Nina Grønnum
2006
DanPASS - A Danish Phonetically Annotated Spontaneous Speech Corpus
Nina Grønnum
Proceedings of the Fifth International Conference on Language Resources and Evaluation (LREC’06)
A corpus is described consisting of non-scripted monologues and dialogues, recorded by 22 speakers, comprising a total of about 70.000 words, corresponding to well over 10 hours of speech. The monologues were recorded as one-way communication with blind partner where the speaker performed three different tasks: (S)he described a network consisting of various geometrical shapes in various colours. (S)he guided the listener through four different routes in a virtual city map.(S)he instructed the listener how to build a house from its individual parts.
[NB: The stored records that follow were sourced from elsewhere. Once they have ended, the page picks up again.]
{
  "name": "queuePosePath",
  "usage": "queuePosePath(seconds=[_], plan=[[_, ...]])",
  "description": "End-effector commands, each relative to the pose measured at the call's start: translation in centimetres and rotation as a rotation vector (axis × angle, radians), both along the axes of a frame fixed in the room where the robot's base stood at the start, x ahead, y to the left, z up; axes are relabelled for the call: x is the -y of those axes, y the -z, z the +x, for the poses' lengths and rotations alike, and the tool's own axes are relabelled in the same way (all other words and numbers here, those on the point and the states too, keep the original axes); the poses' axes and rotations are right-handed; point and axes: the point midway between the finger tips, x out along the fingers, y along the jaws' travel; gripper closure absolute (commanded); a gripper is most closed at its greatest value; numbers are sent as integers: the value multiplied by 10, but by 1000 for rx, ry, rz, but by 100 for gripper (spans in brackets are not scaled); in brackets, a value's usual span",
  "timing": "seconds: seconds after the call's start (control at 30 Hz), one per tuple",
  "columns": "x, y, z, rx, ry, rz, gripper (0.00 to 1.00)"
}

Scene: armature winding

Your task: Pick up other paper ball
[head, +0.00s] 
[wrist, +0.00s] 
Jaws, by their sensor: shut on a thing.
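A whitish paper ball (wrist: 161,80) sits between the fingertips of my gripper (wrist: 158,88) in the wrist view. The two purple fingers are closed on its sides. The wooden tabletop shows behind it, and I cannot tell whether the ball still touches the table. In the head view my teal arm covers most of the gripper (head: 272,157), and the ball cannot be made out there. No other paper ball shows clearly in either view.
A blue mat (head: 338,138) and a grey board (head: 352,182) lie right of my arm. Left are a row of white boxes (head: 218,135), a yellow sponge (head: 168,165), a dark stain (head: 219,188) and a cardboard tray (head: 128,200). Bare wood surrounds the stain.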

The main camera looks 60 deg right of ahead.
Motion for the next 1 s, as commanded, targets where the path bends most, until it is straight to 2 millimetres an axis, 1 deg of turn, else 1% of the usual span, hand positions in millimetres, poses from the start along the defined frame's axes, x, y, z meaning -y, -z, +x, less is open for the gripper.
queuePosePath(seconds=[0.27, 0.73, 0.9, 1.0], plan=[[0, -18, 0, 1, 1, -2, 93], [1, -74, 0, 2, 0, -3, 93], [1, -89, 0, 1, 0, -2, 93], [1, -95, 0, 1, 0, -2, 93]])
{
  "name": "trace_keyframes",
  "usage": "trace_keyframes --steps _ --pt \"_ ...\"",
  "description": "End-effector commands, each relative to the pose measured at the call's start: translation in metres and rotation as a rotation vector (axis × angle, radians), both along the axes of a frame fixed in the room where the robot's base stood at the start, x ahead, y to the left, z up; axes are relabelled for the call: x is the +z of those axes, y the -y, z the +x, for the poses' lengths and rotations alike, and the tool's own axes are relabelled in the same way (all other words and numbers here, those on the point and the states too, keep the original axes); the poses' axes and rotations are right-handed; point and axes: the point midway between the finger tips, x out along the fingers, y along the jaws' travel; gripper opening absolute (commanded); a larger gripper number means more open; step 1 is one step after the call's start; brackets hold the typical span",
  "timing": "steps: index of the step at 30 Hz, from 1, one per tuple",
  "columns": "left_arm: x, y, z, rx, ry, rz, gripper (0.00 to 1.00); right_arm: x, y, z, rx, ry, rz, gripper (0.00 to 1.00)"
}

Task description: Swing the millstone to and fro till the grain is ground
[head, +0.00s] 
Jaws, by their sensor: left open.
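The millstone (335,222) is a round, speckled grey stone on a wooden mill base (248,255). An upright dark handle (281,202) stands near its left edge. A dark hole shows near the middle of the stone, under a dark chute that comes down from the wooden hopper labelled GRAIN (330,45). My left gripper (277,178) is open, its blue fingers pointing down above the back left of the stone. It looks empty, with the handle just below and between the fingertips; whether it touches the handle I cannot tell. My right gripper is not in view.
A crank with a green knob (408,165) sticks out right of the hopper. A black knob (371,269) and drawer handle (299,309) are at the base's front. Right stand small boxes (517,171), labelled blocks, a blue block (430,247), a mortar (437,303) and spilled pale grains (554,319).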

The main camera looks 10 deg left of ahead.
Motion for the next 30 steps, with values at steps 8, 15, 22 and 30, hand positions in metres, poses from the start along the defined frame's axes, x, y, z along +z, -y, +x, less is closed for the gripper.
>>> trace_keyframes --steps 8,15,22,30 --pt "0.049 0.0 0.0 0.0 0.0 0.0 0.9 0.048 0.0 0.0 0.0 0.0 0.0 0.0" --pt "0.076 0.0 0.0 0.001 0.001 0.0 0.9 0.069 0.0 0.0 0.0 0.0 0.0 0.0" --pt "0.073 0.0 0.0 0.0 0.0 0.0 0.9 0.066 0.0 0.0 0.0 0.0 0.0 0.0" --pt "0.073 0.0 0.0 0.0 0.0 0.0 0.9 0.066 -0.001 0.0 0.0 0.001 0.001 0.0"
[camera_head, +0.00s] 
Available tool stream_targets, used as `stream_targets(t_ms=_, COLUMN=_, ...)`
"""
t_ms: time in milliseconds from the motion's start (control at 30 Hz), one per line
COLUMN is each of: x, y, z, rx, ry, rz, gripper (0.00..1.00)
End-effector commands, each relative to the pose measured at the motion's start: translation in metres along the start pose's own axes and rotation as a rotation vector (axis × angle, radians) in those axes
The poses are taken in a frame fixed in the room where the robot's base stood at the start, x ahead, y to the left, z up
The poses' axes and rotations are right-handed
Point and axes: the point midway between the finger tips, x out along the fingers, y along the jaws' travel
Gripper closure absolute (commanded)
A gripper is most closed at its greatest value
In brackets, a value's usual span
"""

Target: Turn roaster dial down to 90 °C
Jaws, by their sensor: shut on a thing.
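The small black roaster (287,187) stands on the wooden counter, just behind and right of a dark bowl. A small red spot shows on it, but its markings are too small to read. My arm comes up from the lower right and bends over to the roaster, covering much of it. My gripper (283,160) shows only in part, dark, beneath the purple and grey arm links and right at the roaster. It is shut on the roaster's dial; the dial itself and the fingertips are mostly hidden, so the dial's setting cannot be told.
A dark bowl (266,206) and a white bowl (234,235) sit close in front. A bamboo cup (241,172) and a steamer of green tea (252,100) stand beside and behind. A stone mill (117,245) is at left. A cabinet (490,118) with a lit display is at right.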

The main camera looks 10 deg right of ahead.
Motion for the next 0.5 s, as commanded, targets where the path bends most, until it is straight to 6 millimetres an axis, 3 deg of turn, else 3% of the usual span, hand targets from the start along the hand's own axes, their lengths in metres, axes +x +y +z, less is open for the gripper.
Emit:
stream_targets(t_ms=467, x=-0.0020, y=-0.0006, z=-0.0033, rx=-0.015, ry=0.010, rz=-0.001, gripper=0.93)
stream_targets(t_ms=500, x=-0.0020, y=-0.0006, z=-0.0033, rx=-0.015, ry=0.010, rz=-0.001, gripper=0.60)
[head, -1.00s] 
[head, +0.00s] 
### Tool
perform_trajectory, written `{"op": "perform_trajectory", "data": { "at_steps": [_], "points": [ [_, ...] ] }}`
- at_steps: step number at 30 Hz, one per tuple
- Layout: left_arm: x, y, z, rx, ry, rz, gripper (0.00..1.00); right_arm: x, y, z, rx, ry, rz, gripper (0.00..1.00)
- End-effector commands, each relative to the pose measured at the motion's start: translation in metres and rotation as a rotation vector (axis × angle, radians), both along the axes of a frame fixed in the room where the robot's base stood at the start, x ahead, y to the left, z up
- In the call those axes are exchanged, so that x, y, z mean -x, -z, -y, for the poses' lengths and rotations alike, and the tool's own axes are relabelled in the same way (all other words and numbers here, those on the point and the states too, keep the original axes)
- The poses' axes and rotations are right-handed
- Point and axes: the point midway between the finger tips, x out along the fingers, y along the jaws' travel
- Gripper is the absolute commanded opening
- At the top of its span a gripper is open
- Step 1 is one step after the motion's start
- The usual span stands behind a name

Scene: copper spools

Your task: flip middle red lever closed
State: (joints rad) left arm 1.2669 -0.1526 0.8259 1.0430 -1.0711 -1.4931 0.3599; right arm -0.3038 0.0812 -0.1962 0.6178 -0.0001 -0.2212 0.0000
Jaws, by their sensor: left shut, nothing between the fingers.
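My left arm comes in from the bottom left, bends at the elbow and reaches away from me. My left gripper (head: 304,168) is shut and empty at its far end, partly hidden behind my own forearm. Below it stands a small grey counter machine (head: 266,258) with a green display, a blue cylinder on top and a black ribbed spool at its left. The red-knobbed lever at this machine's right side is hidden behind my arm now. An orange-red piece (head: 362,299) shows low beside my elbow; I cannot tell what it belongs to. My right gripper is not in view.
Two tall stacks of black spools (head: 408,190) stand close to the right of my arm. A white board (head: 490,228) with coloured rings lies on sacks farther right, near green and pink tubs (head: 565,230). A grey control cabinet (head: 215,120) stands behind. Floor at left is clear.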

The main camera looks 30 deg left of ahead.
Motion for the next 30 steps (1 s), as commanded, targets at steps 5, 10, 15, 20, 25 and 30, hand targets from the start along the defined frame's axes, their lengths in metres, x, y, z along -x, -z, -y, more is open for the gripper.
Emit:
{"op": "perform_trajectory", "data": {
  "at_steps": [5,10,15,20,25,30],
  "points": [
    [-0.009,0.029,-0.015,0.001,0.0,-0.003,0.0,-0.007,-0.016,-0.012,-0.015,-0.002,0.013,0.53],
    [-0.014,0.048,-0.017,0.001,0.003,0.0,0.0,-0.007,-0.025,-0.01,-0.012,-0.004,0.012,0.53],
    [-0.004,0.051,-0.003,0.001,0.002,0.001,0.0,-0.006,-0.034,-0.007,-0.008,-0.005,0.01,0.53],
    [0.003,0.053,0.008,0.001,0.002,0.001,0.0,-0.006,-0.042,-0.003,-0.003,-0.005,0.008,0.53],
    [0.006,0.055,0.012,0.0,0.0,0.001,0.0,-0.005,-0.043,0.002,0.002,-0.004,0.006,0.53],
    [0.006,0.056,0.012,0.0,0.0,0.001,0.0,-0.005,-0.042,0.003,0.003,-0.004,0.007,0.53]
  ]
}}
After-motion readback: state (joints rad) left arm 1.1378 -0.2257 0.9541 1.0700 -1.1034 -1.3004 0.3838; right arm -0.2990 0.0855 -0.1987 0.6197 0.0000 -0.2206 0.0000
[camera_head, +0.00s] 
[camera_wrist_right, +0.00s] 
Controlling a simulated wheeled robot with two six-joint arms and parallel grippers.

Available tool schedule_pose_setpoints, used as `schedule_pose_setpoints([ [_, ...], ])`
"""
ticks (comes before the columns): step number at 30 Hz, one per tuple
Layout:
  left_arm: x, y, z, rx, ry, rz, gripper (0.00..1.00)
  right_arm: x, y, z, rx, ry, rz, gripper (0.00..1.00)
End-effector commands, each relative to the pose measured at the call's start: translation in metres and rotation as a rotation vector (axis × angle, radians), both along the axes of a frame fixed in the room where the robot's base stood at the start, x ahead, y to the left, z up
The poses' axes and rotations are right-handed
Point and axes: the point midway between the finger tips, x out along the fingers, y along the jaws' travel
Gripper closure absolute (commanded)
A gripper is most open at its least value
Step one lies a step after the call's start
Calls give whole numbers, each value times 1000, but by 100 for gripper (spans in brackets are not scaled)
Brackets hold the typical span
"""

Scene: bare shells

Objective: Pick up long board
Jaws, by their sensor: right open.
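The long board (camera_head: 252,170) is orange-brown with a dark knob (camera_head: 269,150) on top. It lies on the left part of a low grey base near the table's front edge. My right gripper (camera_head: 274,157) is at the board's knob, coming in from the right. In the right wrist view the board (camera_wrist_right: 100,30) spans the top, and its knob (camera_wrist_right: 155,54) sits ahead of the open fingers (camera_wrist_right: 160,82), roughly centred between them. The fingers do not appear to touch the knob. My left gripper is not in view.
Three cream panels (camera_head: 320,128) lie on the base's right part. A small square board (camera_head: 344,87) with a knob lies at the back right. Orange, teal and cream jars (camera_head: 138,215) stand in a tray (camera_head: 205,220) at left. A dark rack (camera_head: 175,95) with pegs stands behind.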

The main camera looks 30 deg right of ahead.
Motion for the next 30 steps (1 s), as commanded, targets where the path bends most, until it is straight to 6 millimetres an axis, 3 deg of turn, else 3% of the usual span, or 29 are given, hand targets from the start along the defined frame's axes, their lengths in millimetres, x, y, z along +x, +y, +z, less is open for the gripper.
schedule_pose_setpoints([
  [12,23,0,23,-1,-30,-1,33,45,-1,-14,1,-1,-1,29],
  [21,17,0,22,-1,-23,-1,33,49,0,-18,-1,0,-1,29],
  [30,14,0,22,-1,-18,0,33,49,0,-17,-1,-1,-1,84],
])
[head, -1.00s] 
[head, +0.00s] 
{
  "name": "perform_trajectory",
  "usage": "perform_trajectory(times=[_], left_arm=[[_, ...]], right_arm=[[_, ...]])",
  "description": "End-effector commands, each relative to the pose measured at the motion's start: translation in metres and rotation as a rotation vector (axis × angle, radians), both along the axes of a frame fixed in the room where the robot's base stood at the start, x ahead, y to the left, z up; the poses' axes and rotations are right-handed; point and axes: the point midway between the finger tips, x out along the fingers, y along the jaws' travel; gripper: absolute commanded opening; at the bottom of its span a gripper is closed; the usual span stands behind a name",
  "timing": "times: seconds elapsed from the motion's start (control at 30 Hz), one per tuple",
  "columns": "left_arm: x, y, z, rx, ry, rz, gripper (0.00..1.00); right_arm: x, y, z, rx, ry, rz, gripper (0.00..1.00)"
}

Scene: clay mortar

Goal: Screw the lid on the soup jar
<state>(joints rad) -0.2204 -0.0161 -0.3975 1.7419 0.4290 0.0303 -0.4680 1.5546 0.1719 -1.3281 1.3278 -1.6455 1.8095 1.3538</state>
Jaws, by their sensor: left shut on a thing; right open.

The dialogues are replicas of the HCRC map tasks (http://www.hcrc.ed.ac.uk/maptask/). Annotation is performed in Praat. The sound files are segmented into prosodic phrases, words, and syllables, always to the nearest zero-crossing in the waveform. It is supplied, in seven separate interval tiers, with an orthographical transcription, detailed part-of-speech tags, simplified part-of-speech tags, a phonological transcription, a broad phonetic transcription, the pitch relation between each stressed and post-tonic syllable, the phrasal intonation, and an empty tier for comments.